◆ Objective
Restate the full listing word for word and leave the pictures out.

◆ Available data
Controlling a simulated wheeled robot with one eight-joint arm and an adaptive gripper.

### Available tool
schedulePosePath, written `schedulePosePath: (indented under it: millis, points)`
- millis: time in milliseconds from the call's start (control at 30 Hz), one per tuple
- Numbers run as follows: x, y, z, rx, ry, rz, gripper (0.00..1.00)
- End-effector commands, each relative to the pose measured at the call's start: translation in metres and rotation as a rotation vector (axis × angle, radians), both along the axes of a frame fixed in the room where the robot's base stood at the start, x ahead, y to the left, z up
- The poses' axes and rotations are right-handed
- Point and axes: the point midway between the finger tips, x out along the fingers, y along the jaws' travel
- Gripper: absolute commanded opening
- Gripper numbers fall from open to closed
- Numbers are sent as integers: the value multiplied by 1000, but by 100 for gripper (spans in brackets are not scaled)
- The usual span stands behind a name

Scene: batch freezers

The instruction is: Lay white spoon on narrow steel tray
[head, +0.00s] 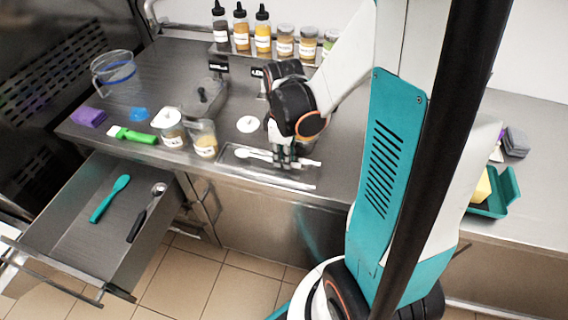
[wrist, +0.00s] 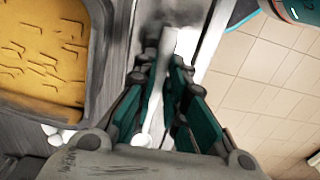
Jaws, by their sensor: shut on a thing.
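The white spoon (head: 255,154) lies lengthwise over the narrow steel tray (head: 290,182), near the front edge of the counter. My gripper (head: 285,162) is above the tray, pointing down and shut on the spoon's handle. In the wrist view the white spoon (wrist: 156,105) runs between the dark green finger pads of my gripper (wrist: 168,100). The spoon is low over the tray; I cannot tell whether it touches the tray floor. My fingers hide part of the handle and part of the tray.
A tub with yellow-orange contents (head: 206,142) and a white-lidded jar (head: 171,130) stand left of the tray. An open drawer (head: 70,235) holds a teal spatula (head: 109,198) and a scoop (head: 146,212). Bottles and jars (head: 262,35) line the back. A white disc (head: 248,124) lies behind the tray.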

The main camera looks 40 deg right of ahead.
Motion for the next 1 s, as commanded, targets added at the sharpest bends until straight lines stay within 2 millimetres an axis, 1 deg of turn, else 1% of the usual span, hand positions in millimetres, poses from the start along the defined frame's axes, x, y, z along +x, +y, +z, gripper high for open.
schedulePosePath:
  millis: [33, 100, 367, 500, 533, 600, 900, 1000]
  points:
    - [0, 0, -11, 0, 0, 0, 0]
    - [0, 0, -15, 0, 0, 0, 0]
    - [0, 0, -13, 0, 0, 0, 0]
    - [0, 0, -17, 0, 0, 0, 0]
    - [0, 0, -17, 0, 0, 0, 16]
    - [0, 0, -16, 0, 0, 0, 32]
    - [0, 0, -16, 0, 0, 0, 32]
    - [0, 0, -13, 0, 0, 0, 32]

◆ Written solution
Controlling a simulated wheeled robot with one eight-joint arm and an adaptive gripper.

### Available tool
schedulePosePath, written `schedulePosePath: (indented under it: millis, points)`
- millis: time in milliseconds from the call's start (control at 30 Hz), one per tuple
- Numbers run as follows: x, y, z, rx, ry, rz, gripper (0.00..1.00)
- End-effector commands, each relative to the pose measured at the call's start: translation in metres and rotation as a rotation vector (axis × angle, radians), both along the axes of a frame fixed in the room where the robot's base stood at the start, x ahead, y to the left, z up
- The poses' axes and rotations are right-handed
- Point and axes: the point midway between the finger tips, x out along the fingers, y along the jaws' travel
- Gripper: absolute commanded opening
- Gripper numbers fall from open to closed
- Numbers are sent as integers: the value multiplied by 1000, but by 100 for gripper (spans in brackets are not scaled)
- The usual span stands behind a name

Scene: batch freezers

The instruction is: Lay white spoon on narrow steel tray
[head, +0.00s] 
[wrist, +0.00s] 
Jaws, by their sensor: shut on a thing.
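The white spoon (head: 255,154) lies lengthwise over the narrow steel tray (head: 290,182), near the front edge of the counter. My gripper (head: 285,162) is above the tray, pointing down and shut on the spoon's handle. In the wrist view the white spoon (wrist: 156,105) runs between the dark green finger pads of my gripper (wrist: 168,100). The spoon is low over the tray; I cannot tell whether it touches the tray floor. My fingers hide part of the handle and part of the tray.
A tub with yellow-orange contents (head: 206,142) and a white-lidded jar (head: 171,130) stand left of the tray. An open drawer (head: 70,235) holds a teal spatula (head: 109,198) and a scoop (head: 146,212). Bottles and jars (head: 262,35) line the back. A white disc (head: 248,124) lies behind the tray.

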The main camera looks 40 deg right of ahead.
Motion for the next 1 s, as commanded, targets added at the sharpest bends until straight lines stay within 2 millimetres an axis, 1 deg of turn, else 1% of the usual span, hand positions in millimetres, poses from the start along the defined frame's axes, x, y, z along +x, +y, +z, gripper high for open.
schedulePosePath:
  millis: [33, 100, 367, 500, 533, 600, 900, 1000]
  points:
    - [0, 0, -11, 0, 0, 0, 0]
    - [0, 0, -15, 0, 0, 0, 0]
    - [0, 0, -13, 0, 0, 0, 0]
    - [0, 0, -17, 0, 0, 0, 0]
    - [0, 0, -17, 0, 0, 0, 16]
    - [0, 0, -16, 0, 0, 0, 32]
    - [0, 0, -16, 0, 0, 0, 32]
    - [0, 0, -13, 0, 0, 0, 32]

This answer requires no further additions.